**Aim**
List each line in which the string "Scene" appears.

Dataset rows:
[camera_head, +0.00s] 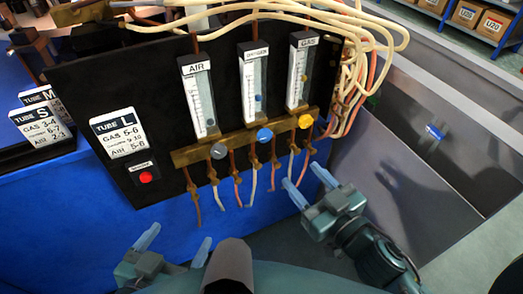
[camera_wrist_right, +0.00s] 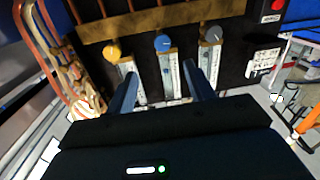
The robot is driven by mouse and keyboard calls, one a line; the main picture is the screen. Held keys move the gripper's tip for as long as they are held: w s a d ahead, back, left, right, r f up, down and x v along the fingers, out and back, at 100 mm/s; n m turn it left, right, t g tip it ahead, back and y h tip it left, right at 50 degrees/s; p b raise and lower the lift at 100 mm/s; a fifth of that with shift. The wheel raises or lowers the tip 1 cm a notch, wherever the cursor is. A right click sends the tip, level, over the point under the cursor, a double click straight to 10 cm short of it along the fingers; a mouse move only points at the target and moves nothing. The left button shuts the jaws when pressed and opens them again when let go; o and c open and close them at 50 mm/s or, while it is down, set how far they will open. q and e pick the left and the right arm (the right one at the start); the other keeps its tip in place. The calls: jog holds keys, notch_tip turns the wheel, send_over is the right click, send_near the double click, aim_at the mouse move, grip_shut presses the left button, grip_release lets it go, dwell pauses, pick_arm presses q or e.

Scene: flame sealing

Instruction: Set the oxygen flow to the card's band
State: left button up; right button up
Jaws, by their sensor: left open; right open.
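The oxygen flowmeter (camera_head: 254,85) stands between the air flowmeter (camera_head: 198,95) and the gas flowmeter (camera_head: 299,72) on a black panel. Below it is the blue oxygen knob (camera_head: 264,135), beside a grey knob (camera_head: 218,151) and a yellow knob (camera_head: 305,121). The float sits low in the oxygen tube; its reading is too small to tell. The TUBE L card (camera_head: 121,134) shows gas 5-6, oxygen apparently 9-10, air 5-6. My right gripper (camera_head: 306,181) is open, below the knobs; in the right wrist view the blue knob (camera_wrist_right: 162,42) lies beyond its fingers. My left gripper (camera_head: 174,243) is open and empty, low in front.
Thin hoses hang under the brass manifold (camera_head: 240,138), and pale hoses loop at the panel's right. A red button (camera_head: 146,177) is at the panel's lower left. Cards for tubes S (camera_head: 42,124) and M stand at left. A grey bin is at right.

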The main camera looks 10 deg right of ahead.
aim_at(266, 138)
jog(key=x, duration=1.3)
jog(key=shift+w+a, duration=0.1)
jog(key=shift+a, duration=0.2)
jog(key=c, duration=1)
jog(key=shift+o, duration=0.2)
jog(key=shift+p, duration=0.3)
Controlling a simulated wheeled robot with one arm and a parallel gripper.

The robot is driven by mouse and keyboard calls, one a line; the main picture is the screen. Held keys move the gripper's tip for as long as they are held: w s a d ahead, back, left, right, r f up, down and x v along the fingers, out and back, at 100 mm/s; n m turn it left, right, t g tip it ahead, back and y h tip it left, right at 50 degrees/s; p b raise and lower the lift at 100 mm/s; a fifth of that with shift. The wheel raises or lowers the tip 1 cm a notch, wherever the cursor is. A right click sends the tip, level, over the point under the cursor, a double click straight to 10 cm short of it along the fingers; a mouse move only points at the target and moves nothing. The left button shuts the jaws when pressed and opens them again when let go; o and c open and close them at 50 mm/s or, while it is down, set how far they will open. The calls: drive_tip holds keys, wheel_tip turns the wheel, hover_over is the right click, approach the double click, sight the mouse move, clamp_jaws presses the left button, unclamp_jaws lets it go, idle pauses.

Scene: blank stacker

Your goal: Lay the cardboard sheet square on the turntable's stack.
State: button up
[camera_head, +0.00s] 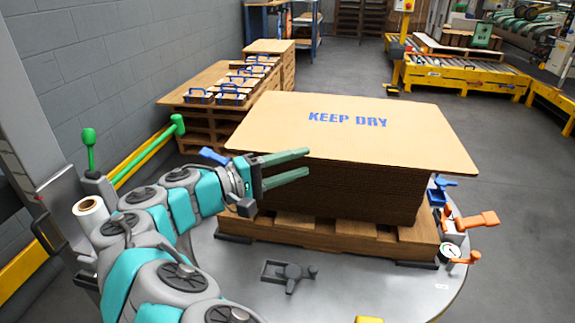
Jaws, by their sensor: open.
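The cardboard sheet (400,139), tan and printed "KEEP DRY" in blue, lies flat on top of the brown stack (345,192). Its edges overhang the stack and it looks turned relative to it. The stack stands on a wooden pallet (325,230) on the round grey turntable (235,278). My gripper (309,162) is open and empty, its two green fingers pointing right at the left front side of the sheet. Whether a finger touches the sheet or stack cannot be told. The far side of the stack is hidden under the sheet.
Orange-handled clamps (480,220) and a blue one (440,184) stand at the turntable's right edge. A dark clamp (290,273) lies in front of the pallet. Behind left is a pallet stack with blue-handled boxes (235,82). A yellow roller conveyor (460,75) stands behind. Grey floor is free on the right.

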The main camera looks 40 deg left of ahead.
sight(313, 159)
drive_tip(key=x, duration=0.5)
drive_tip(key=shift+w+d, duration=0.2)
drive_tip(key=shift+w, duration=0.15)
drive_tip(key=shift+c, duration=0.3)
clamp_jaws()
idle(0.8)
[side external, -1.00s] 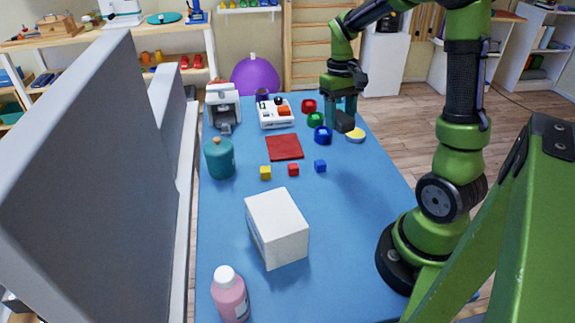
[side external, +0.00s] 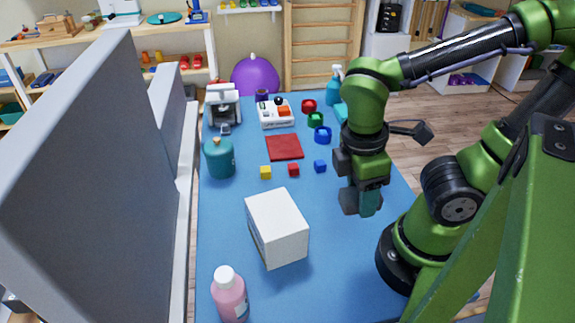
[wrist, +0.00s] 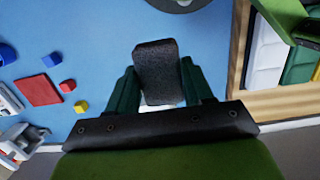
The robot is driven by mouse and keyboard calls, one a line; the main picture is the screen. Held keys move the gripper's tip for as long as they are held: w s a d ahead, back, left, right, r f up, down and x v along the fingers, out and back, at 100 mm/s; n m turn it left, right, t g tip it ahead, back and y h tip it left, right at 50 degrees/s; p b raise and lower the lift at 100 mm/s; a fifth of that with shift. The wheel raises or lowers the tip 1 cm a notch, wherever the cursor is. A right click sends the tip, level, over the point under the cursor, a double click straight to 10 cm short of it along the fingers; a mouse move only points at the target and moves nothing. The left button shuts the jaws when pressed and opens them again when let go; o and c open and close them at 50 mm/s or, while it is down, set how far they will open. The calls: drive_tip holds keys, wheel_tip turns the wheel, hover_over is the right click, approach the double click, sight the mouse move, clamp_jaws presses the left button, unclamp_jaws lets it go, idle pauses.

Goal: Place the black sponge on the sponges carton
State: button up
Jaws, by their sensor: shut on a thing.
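The black sponge (wrist: 157,68) is held between the two teal fingers of my gripper (wrist: 159,84) in the wrist view. In the side external view my gripper (side external: 362,202) points down above the right part of the blue table, with the dark sponge (side external: 348,203) at its fingers. The white box (side external: 277,228), which I take as the sponges carton, stands left of and nearer the camera than my gripper, apart from it. Its top looks bare. A pale patch shows at the sponge's lower end in the wrist view; I cannot tell what it is.
Yellow (side external: 265,172), red (side external: 293,169) and blue (side external: 320,166) cubes lie behind the box, near a red square (side external: 285,147). A teal jar (side external: 219,158) stands left, a pink bottle (side external: 229,294) in front. The table between box and gripper is clear.

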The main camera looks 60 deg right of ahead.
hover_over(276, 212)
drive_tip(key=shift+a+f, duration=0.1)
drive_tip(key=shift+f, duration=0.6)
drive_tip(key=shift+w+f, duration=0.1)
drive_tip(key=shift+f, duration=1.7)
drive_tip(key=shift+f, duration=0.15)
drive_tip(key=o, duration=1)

**Result of this exercise**
Scene: flame sealing
Scene: blank stacker

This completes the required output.